As Nigeria marks its 56th Independence Anniversary, very few Nigerians would expect any form of celebration or excitement.  Independence from colonial rule in 1960 has brought the country so much to be cheerful about, but 56 years later, also a lot of regrets.  I am not one of those who imagine that we would probably have been better off if we had remained under British rule, but that there are some Nigerians who still entertain such impossible thought indicates the depth of the people’s anxiety about Nigeria’s post-colonial reality.

The big issues are well-known: the failure of leadership, corruption, and perpetual anxiety about the future. Every October 1, Nigeria is described as “a crippled giant”, a “toddler”,  “a broken nation”.  And the various editorials, year after year sound so repetitive as they focus on an economy that is not working, the failure of public infrastructure, leadership crisis, the bad habits of the political elite, religious and ethnic violence, disunity, national insecurity, and so on.

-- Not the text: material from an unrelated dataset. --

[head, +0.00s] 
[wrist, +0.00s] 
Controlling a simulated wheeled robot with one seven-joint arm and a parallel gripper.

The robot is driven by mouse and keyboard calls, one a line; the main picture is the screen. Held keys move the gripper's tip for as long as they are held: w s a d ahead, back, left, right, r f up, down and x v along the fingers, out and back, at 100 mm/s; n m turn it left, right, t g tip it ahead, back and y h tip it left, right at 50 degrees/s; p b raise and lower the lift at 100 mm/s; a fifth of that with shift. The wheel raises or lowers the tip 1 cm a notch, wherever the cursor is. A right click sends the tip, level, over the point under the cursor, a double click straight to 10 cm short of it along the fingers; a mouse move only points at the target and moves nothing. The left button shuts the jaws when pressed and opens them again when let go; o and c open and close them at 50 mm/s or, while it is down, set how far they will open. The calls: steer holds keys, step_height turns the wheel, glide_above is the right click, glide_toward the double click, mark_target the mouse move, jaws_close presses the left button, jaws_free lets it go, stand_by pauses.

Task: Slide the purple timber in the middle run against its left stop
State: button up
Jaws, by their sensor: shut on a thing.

        As we mark October 1 this year, we should perhaps avoid the beaten path and draw attention to the reasons why we should be happy with our country and proud to be Nigerians. Whatever problems we may have, hope is not lost. We are still the country of some of the most talented people in the world.  Nigerians are gifted, hardworking and in many ways exceptional. This is the country of Wole Soyinka, Chinua Achebe, Jelani Aliyu, Chimamanda Adichie, Philip Emeagwali, Kanu Nwankwo…It is the land of great achievers of all time in all fields of human endeavour. It is the heroism of the talented Nigerian who has put this country’s name on the global map that I remember as I think of Nigeria at 56.

     I also look around and admire the energy and creativity of the Nigerian youth.  Those young men and women who are excelling and whose distinction inspires some level of confidence in the Nigerian system. For more than 20 years, we have been lamenting that the Nigerian education system has failed, collapsed or to use the usual phrase, “fallen”. But this same system continues to produce young men and women with amazing talents. With a better education system, the harvest could have been richer and better, but oh come on, the entrepreneurial ingenuity of the Nigerian youth, their sheer brilliance and industry reassure us that if we could get it right, this country  will yet attain much greater heights.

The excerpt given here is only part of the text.